New Mexico’s comparatively high average asset value surprised Albuquerque bankruptcy lawyer Ron Holmes.

“But in all fairness, the numbers are the total value of assets, not the value of equity,” he said. “Most debtors have very little equity or no equity because they are upside down in their properties.”

map templateCash poor, too

While the federal report affirms that many financially insolvent New Mexico families are relatively property rich, it also appears to affirm that those same New Mexico families are relatively cash poor.

The median monthly income listed on consumer bankruptcy petitions filed in the state last year was $2,466, which ranked New Mexico 62 out of the 90 district bankruptcy courts. The median monthly income nationwide was $2,772, while the median for the 10th circuit was $2,625.

“Cash poor is a chronic problem in New Mexico,” Holmes said.

Meagle said she thought New Mexico’s median monthly income of $2,466 seemed high from her experience, even though it was in the bottom quartile for median incomes nationwide. She speculated that it might reflect proportionately more families filing for bankruptcy in New Mexico than individuals.

On the other side of the ledger, the median monthly expenses listed on consumer bankruptcy petitions filed in the state was $2,793, which ranked New Mexico 20 out of the 90 district bankruptcy courts for having the highest expenses.

Median monthly expenses nationwide were $2,674, while the median for the 10th circuit was $2,694.

The more than $300 a month differential between median monthly income and median monthly expenses in New Mexico is among the biggest income/expense gaps among the 90 district bankruptcy courts.

“I am not surprised by the high expenses or by the serious gap between income and expense numbers,” Meagle said.

Incomes have lagged the cost of living in New Mexico, particularly in the Albuquerque and Santa Fe metro areas, for a very long time, she said.

‘Paying a heavy price’

Meagle noted bankruptcy filers in New Mexico had 40 percent more debt secured by liens than the average filer in the 10th judicial circuit.

“That is why I use the term ‘property rich’ loosely because New Mexicans are paying a heavy price to own the property they have,” she said. “They have a very high amount of liens on their assets, comparably, than filers in other jurisdictions.”

Consumers who end up in Bankruptcy Court in New Mexico appear to have borrowed money not only to buy their houses, but also the appliances in their houses, as well as their cars or trucks and televisions. As a result, all those belongings could be subject to repossession.

“They have nothing else to leverage. Nothing to offer as collateral. Everything they own is being threatened,” she said. “If you will notice, this is not the situation in the vast majority of other districts and in no other district in the 10th circuit.”

In line with the national average, 70 percent of the assets in an average consumer bankruptcy in New Mexico in 2013 were real property, which is basically real estate like a house on a lot.

The average assets listed in bankruptcy petitions nationwide get pumped up by data from courts on the East and West coasts. For example, California’s central district (Greater Los Angeles and the San Fernando Valley) averaged $177,910 in assets, while Connecticut averaged $164,162.

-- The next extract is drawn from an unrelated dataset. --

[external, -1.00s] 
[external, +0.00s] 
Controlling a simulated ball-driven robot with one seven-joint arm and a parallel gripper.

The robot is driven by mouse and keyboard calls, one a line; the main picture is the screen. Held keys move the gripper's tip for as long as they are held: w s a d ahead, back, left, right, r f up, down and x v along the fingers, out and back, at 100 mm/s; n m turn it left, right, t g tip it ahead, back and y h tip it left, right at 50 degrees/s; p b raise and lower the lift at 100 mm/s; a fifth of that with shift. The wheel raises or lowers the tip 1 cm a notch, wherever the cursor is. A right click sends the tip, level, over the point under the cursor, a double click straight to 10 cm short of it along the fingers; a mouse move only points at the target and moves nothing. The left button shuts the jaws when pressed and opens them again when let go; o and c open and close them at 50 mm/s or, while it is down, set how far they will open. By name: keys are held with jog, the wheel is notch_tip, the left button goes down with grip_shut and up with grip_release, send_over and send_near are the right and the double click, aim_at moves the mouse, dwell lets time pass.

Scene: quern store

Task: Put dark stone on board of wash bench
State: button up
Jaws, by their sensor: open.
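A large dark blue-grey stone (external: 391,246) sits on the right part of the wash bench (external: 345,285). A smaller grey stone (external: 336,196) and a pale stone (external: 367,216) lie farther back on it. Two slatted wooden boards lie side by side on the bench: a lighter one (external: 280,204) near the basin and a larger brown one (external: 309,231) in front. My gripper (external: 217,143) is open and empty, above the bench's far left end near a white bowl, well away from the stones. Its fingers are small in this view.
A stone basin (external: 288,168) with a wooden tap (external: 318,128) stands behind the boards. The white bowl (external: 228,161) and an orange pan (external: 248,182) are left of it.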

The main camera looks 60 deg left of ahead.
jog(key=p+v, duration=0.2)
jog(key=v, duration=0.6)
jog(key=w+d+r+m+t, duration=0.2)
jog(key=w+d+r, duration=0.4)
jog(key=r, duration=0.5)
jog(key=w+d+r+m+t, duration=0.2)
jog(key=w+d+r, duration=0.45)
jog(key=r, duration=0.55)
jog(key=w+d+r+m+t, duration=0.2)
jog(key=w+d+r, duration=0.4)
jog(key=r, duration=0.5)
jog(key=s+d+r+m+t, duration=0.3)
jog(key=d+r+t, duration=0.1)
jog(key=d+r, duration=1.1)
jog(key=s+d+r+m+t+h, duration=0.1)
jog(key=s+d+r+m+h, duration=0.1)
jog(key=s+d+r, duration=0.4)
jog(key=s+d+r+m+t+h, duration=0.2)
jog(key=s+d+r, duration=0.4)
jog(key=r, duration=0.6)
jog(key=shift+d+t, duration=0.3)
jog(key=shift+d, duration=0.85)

The court district with the highest average asset value at $5.8 million serves the District of Columbia. D.C.’s average asset value is an unbelievably high number that’s likely skewed by one or possibly two big crash-and-burn consumer bankruptcies.

The court district with the lowest average asset value serves western Tennessee (Memphis and Jackson), at $46,602. The 6th circuit in general – Kentucky, Michigan, Ohio and Tennessee – had the lowest average of $70,626 in assets among all judicial circuits in the country.